Food media beyond the realm of restaurant reviews has long been stuck in a place that depends either on process (cooking shows and recipes), or on history and context (the story of a dish or an ingredient). Some very good personal essays and a vigorous body of reporting on the intersection of environment, agriculture, health and politics have also emerged from the newish American obsession with food. And outlets such as Food is the New Rock and Taste have placed food on the wider cultural continuum, alongside music and in conversation with a formal tradition.

Just as Pauline Kael changed the way we talk about movies, demonstrating that art made for commercial purposes can still be culturally significant, Chang constructs his own critical theory of food. He explores the intentions and influences that inform chefs’ food—not simply from an ethnic standpoint, but from an experiential one, too. He wants to know what themes other chefs are obsessed with and what common questions and preoccupations arise when you compare different food cultures.

“I feel like by bringing Taco Bell in here, it’s like having three Lester Bangs talk about Led Zeppelin,” Chang says in a segment in which he, Peter Meehan, his regular collaborator; Jonathan Gold, a food writer for the L.A. Times, and Gustavo Arellano, a journalist who has written extensively about Mexican food, drive around Los Angeles eating tacos.

Though the comparison to the legendary American music journalist may be a stretch, the cultural criticism of music went through similar growing pains to food media, in the 1960s and 1970s. “I remember how dramatic—and inspiring—it seemed in the Seventies when John Rockwell and Robert Palmer began writing seriously about punk in the New York Times,” Anthony DeCurtis, a long-time Rolling Stone editor and English professor at the University of Pennsylvania, wrote in an email.

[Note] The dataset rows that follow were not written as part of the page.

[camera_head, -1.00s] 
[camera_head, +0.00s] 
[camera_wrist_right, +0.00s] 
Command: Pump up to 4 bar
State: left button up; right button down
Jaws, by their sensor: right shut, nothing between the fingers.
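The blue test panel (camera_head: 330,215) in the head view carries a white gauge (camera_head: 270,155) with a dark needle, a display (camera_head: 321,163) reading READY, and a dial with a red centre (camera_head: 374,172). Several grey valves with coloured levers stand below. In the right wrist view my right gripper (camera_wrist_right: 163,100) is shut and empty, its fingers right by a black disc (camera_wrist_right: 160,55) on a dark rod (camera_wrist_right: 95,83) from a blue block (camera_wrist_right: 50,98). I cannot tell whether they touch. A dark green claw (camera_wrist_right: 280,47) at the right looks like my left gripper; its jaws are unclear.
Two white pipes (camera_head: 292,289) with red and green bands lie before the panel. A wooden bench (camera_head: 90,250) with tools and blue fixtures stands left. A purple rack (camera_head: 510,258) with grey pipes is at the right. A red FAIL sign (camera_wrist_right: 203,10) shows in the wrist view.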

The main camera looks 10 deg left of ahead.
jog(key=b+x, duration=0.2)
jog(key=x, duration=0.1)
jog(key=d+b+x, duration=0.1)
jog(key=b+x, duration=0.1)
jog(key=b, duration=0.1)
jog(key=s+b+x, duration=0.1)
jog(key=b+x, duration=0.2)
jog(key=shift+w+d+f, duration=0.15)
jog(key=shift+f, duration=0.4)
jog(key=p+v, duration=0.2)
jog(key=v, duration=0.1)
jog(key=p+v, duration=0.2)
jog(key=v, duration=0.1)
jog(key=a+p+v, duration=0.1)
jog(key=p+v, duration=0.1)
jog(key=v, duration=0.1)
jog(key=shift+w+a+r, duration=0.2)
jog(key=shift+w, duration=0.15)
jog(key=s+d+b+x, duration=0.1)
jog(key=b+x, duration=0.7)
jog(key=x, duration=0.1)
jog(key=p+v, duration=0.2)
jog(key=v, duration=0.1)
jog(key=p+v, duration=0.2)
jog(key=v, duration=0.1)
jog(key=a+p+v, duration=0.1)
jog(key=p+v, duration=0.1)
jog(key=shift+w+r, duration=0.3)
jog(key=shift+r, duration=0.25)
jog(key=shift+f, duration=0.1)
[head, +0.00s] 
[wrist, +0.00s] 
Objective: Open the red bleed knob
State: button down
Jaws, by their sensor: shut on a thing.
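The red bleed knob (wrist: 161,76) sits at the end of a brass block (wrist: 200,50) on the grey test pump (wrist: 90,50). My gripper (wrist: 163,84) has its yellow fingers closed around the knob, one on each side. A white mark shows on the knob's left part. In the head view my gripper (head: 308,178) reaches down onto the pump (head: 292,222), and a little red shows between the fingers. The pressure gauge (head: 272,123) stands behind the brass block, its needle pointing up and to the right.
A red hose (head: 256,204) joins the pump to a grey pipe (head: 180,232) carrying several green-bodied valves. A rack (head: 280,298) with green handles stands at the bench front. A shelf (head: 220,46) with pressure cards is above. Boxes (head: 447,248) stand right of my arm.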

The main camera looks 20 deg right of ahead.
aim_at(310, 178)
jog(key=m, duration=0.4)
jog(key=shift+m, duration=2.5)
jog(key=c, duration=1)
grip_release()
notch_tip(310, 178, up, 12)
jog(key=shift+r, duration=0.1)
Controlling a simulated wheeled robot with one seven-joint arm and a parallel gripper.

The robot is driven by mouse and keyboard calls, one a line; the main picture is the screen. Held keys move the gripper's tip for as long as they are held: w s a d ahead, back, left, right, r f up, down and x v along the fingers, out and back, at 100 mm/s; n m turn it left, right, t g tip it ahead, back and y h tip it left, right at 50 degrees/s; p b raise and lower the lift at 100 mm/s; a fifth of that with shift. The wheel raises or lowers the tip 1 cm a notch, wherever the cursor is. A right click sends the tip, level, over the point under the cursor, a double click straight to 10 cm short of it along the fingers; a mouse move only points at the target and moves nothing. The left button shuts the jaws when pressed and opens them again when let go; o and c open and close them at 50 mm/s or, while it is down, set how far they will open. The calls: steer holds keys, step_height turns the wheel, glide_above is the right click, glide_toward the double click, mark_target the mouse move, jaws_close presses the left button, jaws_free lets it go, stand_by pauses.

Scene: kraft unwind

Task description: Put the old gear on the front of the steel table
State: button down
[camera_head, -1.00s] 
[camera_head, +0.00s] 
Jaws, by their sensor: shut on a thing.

Chang and his band of bros aren’t perhaps on the bleeding edge of culture in the same way that Robert Palmer was in suggesting that Times readers explore the Bowery’s music scene in 1977, but he mounts a convincing defense against the argument that food isn’t worth the same intellectual energy as art.

In declaring the idea of authenticity his enemy, which he does many times throughout Ugly Delicious, Chang recalls Harold Bloom’s influencer theory. Bloom, a professor of English at Yale and one of the most prolific literary critics of the twentieth century, has suggested that for the poet, what starts as a love affair with the body of work that pre-exists one’s own work, inevitably changes into an antagonistic relationship. That to truly create something new, it’s necessary to “misread” the work that comes before, and make your own correction, to move art forward and create a distinct voice.

What else is Chang doing in the kitchen when he uses instant ramen to make the classic Italian dish cacio e pepe? When as a Korean-American he opens a noodle bar with a Japanese name and his riffs on dishes from around Asia on the menu?

There are plenty of criticisms to make of Ugly Delicious. Chang intentionally models for readers the obnoxious “badgering” of waiters for the “secret menu” in a Chinese-American restaurant at one point. He cops to being a snob while hating snobs. Too many of its nonsense bits must have seemed funny on paper, but are just annoying to the viewer.

Like any cultural critic, Chang really needed a stronger editor to push him and ask harder questions. If he’s going to charge chefs with the task of suffering for their art, earning the right to reject authenticity, then he should be up to the equally painful process of realizing that not all of his ideas are good ones. He’s just lucky that so many of them are.